--- begin Items ---

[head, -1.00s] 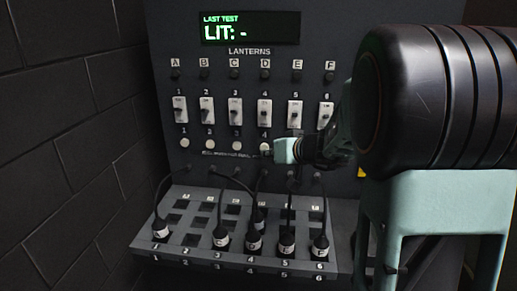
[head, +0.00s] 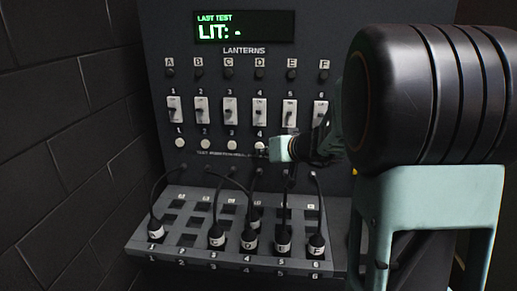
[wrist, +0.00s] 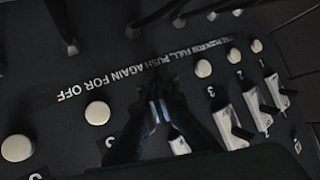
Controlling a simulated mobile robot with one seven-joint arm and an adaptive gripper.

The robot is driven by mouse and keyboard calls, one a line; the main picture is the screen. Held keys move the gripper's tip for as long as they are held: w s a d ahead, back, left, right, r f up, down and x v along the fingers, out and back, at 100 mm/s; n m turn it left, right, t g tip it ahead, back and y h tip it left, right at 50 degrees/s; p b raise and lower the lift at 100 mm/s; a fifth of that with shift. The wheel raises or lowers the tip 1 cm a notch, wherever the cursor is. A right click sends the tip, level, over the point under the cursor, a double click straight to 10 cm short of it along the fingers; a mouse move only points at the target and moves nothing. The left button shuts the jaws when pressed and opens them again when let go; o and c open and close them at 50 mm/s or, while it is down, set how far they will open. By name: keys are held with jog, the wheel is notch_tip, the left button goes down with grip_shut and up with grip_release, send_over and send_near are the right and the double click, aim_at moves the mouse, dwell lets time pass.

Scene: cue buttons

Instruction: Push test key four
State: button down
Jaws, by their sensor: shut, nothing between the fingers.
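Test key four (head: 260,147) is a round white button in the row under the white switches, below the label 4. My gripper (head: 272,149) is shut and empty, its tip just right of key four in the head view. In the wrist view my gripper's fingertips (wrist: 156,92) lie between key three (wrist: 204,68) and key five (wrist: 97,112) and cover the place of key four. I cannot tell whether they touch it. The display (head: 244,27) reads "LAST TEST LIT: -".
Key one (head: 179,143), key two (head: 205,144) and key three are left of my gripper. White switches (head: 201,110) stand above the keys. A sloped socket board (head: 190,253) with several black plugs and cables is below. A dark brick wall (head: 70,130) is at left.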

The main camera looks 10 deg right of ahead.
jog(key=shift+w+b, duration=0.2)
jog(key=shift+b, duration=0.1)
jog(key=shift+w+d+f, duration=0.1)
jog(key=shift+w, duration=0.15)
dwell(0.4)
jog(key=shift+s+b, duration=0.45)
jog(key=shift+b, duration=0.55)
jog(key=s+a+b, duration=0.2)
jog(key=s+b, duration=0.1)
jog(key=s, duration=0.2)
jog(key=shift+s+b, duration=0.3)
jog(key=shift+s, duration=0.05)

--- end Items ---
--- begin Items ---

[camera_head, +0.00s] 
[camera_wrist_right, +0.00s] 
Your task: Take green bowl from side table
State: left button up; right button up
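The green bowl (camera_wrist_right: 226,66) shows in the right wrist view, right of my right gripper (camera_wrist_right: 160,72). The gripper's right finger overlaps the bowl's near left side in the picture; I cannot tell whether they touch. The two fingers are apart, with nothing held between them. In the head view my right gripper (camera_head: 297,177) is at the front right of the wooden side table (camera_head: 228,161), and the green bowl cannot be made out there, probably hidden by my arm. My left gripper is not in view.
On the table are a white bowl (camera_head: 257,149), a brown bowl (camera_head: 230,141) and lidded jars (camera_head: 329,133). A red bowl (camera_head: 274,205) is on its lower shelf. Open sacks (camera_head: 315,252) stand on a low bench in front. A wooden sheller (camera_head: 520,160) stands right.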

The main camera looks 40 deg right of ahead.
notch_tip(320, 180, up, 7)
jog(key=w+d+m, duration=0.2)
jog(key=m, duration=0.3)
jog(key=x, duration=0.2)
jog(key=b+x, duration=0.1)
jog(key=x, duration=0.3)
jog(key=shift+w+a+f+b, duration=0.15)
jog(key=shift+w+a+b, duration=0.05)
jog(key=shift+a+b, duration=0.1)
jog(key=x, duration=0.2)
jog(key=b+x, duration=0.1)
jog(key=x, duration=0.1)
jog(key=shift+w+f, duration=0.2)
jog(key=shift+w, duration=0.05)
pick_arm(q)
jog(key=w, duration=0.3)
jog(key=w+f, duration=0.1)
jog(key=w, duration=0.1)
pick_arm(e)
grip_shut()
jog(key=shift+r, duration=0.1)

--- end Items ---

## The exercise:
Only the number should be given: how many lines of the data contain the word "down"?

## Output for this exercise:
2